NIETS IS ZO VERRIJKEND ALS EEN ONGEHOORDE MENING. RONNY VERHELST OBSERVEERDE VANUIT DE LUWTE HET LANDSCHAP VAN HET PROFVOETBAL, DRUKTE VERVOLGENS ZIJN STEMPEL EN GAAT ALS VOORZITTER VAN DE PRO LEAGUE MET EEN AFGESLANKTE EN MET BUITENSTAANDERS VERRIJKTE TOP DE PROBLEMEN TE LIJF.

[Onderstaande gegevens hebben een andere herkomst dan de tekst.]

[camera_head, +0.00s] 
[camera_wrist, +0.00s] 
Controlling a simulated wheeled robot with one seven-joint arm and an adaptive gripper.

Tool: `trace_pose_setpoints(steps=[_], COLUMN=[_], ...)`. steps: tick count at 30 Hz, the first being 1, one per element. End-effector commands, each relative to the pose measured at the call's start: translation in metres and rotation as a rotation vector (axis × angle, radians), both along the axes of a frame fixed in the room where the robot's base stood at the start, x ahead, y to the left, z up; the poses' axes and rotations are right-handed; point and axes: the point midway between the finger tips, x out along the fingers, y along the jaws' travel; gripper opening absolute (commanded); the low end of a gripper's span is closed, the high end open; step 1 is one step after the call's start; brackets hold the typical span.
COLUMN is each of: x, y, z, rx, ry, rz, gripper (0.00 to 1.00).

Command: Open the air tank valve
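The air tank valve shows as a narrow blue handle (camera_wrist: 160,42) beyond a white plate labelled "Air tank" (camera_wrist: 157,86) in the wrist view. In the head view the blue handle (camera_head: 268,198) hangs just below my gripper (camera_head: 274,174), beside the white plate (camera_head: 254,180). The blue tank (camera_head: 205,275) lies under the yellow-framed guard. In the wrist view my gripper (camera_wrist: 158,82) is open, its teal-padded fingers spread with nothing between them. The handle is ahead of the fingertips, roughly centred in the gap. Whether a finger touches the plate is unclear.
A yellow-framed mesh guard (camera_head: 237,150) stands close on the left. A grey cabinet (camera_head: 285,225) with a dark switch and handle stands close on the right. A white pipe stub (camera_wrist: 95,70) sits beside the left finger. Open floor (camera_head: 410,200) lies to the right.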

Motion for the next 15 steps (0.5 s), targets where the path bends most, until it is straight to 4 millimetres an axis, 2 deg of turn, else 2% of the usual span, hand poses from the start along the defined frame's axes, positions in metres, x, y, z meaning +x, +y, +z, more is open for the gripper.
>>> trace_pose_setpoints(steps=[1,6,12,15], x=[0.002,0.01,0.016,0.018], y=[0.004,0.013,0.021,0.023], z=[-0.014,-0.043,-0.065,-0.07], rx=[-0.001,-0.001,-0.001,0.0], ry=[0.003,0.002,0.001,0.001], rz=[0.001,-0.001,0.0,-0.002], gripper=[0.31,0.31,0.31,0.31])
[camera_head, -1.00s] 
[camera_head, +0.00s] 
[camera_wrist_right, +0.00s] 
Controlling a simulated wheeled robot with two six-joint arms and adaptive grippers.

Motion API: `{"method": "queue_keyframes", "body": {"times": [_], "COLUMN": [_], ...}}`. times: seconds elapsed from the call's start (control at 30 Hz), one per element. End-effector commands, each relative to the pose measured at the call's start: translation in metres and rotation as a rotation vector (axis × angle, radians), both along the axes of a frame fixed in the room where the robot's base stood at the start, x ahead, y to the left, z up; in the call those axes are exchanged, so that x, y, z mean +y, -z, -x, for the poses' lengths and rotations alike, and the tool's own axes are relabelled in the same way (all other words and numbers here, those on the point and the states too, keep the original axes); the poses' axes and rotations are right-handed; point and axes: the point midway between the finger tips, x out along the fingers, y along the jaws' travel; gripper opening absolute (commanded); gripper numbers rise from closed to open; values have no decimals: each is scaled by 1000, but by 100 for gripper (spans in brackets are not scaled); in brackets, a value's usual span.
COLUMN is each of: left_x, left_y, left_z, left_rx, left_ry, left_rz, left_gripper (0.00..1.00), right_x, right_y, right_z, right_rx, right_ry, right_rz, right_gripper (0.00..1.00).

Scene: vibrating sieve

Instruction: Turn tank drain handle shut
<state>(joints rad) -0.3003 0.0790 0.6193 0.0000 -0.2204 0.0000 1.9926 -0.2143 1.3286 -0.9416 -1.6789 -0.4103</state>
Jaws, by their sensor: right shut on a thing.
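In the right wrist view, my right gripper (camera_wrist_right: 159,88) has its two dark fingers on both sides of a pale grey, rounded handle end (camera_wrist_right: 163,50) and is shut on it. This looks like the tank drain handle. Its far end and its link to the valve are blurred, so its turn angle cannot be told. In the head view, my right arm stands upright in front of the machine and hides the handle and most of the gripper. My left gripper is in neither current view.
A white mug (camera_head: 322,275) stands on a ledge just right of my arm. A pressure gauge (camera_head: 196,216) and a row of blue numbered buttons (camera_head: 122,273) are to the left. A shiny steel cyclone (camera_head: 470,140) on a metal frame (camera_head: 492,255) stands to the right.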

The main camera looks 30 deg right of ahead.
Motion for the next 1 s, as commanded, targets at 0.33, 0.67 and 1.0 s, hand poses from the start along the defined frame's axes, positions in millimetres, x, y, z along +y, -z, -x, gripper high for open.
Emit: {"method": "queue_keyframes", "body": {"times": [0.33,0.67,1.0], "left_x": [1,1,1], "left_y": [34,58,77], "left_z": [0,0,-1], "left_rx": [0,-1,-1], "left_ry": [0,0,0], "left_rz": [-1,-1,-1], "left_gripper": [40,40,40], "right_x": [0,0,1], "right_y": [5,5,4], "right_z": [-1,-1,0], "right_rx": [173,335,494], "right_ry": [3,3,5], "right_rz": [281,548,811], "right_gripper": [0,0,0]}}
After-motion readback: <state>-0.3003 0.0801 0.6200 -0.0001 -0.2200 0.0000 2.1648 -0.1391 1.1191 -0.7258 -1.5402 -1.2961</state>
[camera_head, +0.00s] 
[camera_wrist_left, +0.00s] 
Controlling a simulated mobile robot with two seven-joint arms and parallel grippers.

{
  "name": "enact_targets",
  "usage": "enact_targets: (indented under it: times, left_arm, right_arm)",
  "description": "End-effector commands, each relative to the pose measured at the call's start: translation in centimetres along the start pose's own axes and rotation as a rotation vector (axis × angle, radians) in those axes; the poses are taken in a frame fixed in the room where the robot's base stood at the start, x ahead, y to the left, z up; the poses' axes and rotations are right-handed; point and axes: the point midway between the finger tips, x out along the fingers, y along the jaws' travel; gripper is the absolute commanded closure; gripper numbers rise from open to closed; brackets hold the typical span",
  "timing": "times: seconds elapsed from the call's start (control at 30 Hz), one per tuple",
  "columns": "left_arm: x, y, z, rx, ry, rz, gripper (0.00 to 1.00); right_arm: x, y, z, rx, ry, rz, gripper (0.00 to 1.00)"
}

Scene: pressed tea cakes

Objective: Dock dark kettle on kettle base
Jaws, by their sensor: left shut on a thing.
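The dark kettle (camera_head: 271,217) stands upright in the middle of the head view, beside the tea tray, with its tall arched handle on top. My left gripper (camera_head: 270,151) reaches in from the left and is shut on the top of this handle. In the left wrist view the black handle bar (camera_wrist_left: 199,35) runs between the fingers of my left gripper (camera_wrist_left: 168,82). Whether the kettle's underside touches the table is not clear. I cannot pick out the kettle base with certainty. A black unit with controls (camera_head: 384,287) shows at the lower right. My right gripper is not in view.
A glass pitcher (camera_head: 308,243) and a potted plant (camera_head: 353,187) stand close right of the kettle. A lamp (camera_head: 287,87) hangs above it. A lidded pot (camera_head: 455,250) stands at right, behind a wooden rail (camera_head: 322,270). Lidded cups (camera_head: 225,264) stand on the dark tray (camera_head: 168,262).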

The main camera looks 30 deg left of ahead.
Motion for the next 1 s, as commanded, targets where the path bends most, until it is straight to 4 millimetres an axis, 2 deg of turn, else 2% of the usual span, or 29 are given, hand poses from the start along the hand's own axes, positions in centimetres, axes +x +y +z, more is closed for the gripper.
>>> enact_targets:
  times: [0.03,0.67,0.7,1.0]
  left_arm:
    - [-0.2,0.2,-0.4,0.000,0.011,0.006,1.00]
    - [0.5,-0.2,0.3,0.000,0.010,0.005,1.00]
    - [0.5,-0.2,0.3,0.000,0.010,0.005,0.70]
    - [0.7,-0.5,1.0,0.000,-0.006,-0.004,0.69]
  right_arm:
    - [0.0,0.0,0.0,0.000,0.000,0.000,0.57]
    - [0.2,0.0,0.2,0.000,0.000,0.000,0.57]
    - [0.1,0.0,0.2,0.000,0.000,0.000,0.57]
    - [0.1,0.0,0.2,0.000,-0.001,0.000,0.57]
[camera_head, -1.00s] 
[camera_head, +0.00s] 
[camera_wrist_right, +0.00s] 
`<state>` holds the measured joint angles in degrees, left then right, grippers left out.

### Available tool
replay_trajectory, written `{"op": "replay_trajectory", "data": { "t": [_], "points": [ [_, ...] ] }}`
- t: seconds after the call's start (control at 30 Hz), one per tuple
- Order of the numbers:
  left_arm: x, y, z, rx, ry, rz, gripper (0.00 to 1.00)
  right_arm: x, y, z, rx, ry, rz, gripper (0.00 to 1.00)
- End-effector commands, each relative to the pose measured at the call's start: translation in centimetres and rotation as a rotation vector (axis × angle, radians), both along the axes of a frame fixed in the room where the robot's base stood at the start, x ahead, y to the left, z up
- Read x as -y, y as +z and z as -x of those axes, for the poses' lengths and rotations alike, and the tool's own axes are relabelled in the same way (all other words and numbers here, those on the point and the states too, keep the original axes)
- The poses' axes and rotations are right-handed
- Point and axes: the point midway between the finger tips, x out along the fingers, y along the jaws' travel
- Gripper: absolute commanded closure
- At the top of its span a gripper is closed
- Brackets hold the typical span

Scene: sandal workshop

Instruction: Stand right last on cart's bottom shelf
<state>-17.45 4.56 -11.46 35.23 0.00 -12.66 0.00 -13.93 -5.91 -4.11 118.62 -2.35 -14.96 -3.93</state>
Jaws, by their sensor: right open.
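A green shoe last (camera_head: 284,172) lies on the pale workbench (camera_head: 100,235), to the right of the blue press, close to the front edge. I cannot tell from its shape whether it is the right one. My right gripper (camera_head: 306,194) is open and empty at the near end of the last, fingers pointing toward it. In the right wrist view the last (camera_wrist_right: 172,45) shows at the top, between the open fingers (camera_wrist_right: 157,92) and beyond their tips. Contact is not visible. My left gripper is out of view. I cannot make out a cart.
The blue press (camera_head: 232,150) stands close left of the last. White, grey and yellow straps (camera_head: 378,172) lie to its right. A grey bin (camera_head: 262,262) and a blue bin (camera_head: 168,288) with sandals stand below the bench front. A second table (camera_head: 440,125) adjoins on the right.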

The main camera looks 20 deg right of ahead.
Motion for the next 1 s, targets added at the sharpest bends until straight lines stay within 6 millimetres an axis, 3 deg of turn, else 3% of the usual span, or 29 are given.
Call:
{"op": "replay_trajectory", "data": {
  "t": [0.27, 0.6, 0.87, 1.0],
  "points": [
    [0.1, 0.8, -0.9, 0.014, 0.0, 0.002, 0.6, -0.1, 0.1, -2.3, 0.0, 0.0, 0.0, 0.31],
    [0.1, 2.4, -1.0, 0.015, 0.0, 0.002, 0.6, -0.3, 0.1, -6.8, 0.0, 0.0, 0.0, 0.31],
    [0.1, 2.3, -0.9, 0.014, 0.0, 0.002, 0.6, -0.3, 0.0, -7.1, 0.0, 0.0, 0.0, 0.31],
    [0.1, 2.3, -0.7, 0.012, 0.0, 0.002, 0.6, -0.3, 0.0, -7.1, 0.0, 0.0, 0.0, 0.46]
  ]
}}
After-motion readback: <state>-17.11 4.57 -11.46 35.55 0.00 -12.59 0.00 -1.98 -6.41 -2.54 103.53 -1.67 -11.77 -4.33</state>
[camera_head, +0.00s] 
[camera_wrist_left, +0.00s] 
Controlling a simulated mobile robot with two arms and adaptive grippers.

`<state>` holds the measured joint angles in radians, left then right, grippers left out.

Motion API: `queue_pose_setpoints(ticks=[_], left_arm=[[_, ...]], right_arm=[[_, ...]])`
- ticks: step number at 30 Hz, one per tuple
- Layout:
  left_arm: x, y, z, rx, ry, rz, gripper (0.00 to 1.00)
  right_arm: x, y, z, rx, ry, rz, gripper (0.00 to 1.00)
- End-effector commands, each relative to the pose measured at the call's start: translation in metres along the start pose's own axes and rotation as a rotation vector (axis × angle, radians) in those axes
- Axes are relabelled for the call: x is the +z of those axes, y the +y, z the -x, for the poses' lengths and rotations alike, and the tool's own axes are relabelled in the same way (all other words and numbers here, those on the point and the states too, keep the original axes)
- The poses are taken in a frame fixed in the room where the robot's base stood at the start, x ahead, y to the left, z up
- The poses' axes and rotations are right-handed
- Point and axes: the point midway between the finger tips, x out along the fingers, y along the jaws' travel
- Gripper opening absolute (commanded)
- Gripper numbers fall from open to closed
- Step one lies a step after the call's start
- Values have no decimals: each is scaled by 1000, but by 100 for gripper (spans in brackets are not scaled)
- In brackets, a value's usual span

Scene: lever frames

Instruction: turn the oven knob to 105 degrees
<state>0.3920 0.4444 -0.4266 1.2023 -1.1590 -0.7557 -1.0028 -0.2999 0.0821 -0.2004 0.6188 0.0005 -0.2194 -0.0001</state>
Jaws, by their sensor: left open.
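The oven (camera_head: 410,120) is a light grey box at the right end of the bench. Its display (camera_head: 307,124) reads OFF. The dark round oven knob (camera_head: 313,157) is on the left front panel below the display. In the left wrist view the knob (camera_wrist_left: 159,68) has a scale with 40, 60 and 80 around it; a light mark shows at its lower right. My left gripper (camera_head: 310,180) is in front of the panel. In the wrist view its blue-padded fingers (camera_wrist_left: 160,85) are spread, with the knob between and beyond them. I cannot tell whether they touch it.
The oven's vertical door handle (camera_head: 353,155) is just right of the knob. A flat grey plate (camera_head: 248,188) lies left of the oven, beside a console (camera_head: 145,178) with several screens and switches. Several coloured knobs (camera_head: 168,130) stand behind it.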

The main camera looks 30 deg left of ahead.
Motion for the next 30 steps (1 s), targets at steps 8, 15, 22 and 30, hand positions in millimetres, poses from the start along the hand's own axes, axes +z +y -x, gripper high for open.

Ronny Verhelst: “Voor mij is het Belgisch voetbal een product als een ander, al wil ik het niet geheel anti-emotioneel bekijken. Emotie speelt in het voetbal een grote rol, Engelsen noemen het een unique selling point. Wie een laptop koopt, gaat niet emotioneel dansen bij de eerste opstart. Bij een doelpunt misschien wel. Maar dat neemt niet weg dat je het product moet optimaliseren en zakelijk bekijken. Wat kun je veranderen om het aantrekkelijker en beter te maken, om het meer te vermarkten, zodat de clubs meer inkomsten krijgen? Op dat punt is het voetbal een model zoals elk ander bedrijfsmodel.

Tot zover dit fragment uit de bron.